Connection to this news: The Jan Vishwas 2026 Bill uses the same decriminalisation framework — converting criminal liability to civil penalties, introducing compounding, and removing imprisonment clauses — at a scale not seen before in Indian legislation.


Parliament's Legislative Competence and the Union List

The Jan Vishwas Bill amends Central Acts, which fall under Parliament's exclusive domain (Union List, Schedule VII, Article 246) or the Concurrent List (where the Centre's law prevails in case of repugnancy). The Bill's scope across 23 Ministries illustrates how Parliament can undertake omnibus legislative amendments through a single Bill.

  • An omnibus amendment bill amends multiple parent statutes in a single legislative exercise — this is constitutionally valid as each amendment is treated as an amendment to the respective parent Act once enacted.
  • Article 248 grants Parliament residuary powers for matters not in the State List or Concurrent List.
  • Joint Parliamentary Committees (JPCs) are used to review complex multi-sector legislation before passage.
  • A Parliamentary Standing Committee reviewed the Bill and recommended changes to 17 Acts and amendments to 65 additional Acts before the 2026 version was finalised.
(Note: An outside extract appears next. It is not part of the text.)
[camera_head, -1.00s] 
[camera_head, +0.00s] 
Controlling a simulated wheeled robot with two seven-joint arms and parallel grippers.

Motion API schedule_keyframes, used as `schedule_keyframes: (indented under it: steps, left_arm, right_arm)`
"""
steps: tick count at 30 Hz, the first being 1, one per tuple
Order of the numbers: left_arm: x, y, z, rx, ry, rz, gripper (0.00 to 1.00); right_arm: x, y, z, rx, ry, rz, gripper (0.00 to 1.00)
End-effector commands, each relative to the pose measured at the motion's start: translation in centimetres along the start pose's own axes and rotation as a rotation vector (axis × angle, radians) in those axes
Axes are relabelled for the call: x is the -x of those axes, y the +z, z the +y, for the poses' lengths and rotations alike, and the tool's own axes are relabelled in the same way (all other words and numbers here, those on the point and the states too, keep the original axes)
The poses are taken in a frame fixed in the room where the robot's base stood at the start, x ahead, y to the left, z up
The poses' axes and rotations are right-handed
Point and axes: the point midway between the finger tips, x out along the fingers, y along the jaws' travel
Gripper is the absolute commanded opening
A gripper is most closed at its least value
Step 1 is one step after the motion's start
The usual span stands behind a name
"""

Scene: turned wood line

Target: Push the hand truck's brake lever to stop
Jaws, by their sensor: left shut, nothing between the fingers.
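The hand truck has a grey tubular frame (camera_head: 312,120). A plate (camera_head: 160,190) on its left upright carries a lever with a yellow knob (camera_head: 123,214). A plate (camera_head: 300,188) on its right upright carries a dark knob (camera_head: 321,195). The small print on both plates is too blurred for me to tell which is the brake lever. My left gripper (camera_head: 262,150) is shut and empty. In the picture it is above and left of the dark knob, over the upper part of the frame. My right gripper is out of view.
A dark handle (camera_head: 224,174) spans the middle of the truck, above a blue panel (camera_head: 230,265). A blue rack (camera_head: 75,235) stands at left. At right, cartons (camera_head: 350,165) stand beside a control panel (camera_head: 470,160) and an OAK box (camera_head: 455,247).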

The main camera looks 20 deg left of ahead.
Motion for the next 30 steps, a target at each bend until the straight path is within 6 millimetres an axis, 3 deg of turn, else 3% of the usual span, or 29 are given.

Connection to this news: The passage of the Jan Vishwas 2026 Bill is an example of Parliament's capacity to undertake systemic legislative reform through a consolidated approach, reducing the need for piecemeal amendments to dozens of Acts individually.

Key Facts & Data

  • 784 total provisions amended across 80 Central Acts in the Jan Vishwas 2026 Bill.
  • 717 provisions decriminalised for Ease of Doing Business; 67 amended for Ease of Living.
  • The original Jan Vishwas Act, 2023 covered 183 provisions across 42 Acts — the 2026 Bill is approximately 4x that scale.
  • The 2025 version of the Bill (355 provisions, 17 Acts) was withdrawn after the Parliamentary Committee recommended a wider scope.
  • The Bill was introduced by the Minister of State for Commerce and Industry on March 27, 2026.
  • Among sectors covered: health (food safety, drug regulations), Delhi Metro unauthorised vending, commerce, environment, and export-related laws.